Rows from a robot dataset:
================
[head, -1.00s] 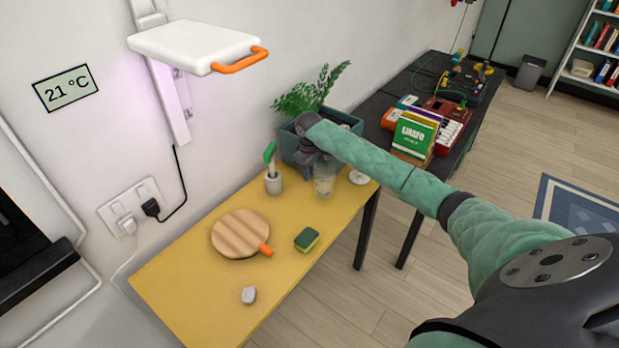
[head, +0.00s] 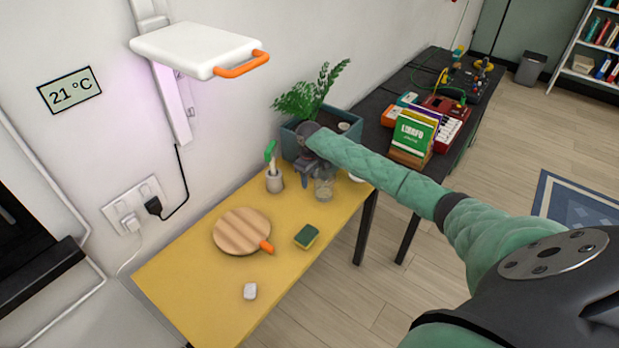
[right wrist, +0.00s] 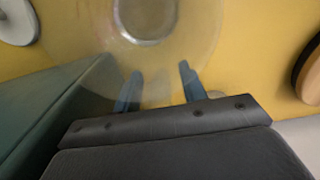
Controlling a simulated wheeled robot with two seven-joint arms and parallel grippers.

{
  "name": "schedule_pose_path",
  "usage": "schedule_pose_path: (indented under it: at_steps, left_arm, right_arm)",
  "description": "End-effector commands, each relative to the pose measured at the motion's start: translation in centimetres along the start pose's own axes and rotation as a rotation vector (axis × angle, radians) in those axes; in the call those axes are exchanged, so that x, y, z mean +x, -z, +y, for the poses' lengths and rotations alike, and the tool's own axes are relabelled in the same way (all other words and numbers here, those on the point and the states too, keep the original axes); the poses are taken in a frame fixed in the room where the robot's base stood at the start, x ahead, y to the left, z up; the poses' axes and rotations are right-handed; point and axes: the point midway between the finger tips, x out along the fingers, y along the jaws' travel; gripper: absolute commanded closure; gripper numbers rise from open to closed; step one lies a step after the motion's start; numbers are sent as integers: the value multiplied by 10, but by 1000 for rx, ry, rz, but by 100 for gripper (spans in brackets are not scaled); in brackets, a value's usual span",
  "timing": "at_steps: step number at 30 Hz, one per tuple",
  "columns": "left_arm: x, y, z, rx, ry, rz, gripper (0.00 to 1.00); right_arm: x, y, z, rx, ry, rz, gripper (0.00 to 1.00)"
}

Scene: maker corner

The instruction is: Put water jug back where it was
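The water jug (head: 325,187) is clear and stands on the far end of the yellow table, in front of the planter. In the right wrist view it shows from above as a see-through round shape (right wrist: 205,30) with a grey disc at its centre. My right gripper (head: 305,181) is beside the jug, on its left in the head view. In the right wrist view its two blue-grey fingers are apart, with nothing clearly clamped between them. One finger shows through the jug's clear edge; whether they touch I cannot tell. My left gripper is out of view.
A teal planter (head: 291,145) stands close behind the gripper. A cup with a green-handled tool (head: 274,182), a round wooden board (head: 240,232), a sponge (head: 306,237) and a small white object (head: 250,291) are on the yellow table (head: 190,285). A white disc (right wrist: 15,22) lies near the jug.

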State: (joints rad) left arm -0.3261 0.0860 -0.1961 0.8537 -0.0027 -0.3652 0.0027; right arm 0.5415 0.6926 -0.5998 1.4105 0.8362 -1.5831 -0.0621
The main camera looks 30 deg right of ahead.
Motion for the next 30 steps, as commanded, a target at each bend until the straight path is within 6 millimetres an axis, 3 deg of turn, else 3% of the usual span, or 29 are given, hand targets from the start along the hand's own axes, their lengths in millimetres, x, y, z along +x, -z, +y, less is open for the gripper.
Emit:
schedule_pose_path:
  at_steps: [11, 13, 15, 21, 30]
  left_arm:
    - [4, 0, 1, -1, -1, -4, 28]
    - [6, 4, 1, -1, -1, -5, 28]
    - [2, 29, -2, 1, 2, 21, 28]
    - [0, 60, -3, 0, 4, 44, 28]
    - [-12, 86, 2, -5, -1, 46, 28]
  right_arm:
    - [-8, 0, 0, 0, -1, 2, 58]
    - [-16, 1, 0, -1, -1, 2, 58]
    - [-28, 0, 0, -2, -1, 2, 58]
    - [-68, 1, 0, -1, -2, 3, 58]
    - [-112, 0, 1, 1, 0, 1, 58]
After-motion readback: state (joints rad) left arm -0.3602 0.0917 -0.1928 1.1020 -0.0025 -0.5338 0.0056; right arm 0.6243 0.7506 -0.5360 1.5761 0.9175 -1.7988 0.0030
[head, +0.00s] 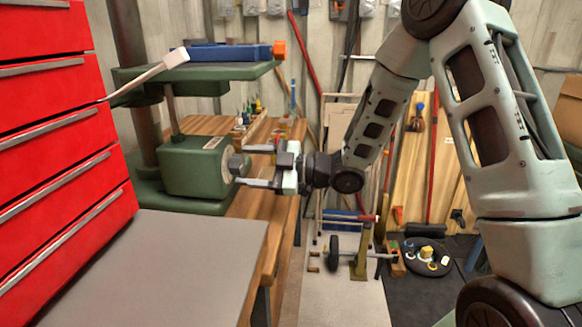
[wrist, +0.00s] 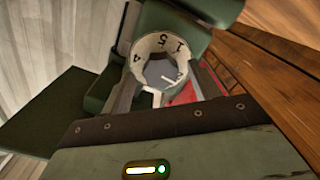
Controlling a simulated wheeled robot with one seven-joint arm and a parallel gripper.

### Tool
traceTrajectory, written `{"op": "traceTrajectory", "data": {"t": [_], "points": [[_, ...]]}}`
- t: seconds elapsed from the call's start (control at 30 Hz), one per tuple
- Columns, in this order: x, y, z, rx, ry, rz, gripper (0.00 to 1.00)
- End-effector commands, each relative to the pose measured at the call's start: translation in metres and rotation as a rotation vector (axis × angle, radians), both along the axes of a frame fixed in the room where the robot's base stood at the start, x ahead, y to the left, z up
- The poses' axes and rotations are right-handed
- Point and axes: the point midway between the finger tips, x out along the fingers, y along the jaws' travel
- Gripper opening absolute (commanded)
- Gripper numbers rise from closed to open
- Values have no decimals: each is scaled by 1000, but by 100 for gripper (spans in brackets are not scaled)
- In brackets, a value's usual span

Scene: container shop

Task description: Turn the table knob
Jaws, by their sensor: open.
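The table knob (head: 237,165) is a dark knob on the right end of a green machine housing (head: 190,170). In the wrist view the knob (wrist: 158,72) shows a grey face inside a pale ring marked with numbers, including 4, 5 and 1. My gripper (head: 247,165) is open and faces the knob from the right, one finger above and one below its level. In the wrist view the fingers of my gripper (wrist: 166,85) lie on either side of the knob. I cannot tell whether either finger touches it.
A green machine table (head: 130,75) carrying a blue and orange tool (head: 230,51) is above the housing. A red drawer cabinet (head: 60,130) and a grey top (head: 170,265) are at left. A wooden bench (head: 245,207) runs beside the housing. Floor clutter (head: 428,256) lies at right.

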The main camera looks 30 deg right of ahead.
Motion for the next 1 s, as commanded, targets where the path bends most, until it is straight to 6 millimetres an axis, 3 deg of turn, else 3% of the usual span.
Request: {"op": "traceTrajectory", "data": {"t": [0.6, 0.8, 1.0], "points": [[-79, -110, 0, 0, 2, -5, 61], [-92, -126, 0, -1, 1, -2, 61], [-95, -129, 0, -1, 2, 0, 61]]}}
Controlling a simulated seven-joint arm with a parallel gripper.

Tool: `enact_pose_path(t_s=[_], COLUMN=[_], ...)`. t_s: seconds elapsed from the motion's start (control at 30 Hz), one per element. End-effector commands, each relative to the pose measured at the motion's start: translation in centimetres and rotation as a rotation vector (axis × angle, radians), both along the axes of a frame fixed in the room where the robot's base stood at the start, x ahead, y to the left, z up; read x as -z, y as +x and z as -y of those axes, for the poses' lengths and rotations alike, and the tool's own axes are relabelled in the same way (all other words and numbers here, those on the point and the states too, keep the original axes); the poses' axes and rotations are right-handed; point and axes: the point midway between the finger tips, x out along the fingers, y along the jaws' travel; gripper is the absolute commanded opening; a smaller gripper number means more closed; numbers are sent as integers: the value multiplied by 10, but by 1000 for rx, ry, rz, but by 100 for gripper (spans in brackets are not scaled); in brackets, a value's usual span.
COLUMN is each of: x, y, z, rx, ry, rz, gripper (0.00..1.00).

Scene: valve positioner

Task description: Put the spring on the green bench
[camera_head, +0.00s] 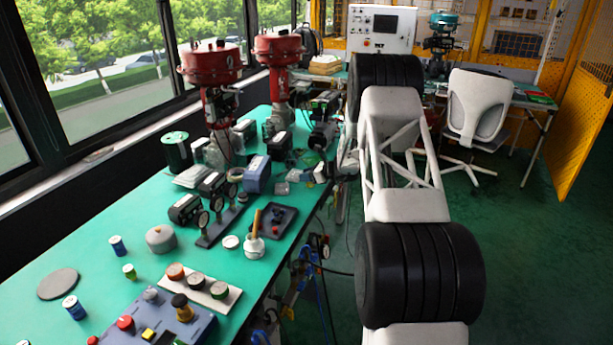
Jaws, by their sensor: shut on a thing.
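The green bench (100,285) runs from the lower left towards the back along the windows, and many parts stand on its top. I cannot make out a spring anywhere in the head view. My arm, white links with black ribbed joints, rises through the right of centre. Its end is hidden behind its own links, so I cannot see my gripper or anything in it.
Two red-topped valve actuators (211,64) (279,50) stand at the bench's back. A blue control box (160,325), a grey disc (58,283) and several small cans occupy the front. Some green surface is bare at the front left. A white chair (478,105) stands at the back right.

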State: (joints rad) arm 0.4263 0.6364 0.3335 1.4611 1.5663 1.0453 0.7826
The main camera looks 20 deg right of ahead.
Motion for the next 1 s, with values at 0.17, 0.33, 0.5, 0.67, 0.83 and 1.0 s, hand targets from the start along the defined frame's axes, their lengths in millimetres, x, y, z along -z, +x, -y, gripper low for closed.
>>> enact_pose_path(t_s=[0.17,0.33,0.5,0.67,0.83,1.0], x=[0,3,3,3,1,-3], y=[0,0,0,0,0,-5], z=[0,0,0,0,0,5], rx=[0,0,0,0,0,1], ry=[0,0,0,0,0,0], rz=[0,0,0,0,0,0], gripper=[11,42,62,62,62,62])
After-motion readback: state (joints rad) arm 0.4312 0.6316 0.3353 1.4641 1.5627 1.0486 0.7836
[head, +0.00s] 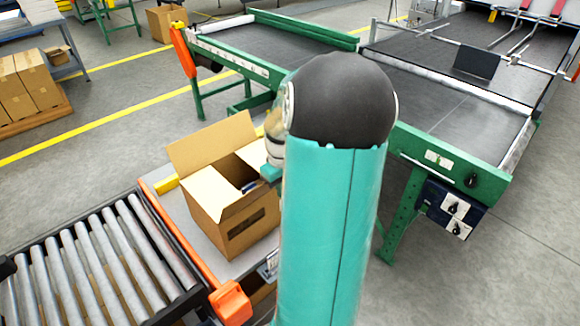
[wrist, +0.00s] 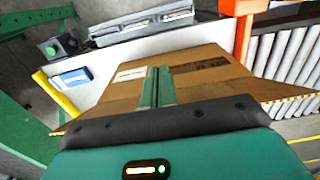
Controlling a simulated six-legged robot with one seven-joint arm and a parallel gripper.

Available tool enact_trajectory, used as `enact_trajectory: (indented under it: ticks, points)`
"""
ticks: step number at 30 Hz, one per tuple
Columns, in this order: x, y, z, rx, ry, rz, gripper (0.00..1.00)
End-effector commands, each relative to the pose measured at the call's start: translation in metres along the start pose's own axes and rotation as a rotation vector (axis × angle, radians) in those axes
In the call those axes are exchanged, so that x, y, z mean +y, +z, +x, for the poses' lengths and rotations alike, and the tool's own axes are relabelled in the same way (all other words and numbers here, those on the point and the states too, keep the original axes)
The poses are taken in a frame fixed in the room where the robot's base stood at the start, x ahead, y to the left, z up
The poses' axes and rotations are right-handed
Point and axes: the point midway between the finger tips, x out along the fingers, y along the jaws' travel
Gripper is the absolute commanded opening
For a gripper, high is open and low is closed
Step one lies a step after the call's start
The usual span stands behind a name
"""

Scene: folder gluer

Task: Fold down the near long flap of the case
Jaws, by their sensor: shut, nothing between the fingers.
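The open cardboard case (head: 238,229) stands upright on a light-topped table. In the head view its far flap (head: 212,140) stands up, leaning outward, and its left flap (head: 207,190) slants over the opening. The near flap (head: 250,204) shows at the near edge of the opening. My arm covers the case's right side and most of my gripper there. In the wrist view my gripper (wrist: 157,76) is shut, its two green fingers together and empty. They show in front of the case's cardboard (wrist: 205,84); I cannot tell whether they touch it.
A roller conveyor (head: 92,265) with an orange end post (head: 231,303) adjoins the table (head: 185,222) at left. A green-framed belt machine (head: 265,60) stands behind and to the right. A blue-and-white item (wrist: 73,78) lies on the table beside the case.

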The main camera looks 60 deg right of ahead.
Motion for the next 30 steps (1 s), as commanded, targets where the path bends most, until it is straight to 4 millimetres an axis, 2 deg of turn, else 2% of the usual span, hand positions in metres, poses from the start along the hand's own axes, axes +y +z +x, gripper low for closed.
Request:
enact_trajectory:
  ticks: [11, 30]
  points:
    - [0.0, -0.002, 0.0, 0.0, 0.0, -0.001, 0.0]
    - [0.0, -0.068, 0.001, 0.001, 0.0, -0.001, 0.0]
================
▸ Aim of the exercise
Copy all lines from the listing that contain "this".

▸ Task answer
- Columns, in this order: x, y, z, rx, ry, rz, gripper (0.00 to 1.00)
Columns, in this order: x, y, z, rx, ry, rz, gripper (0.00..1.00)

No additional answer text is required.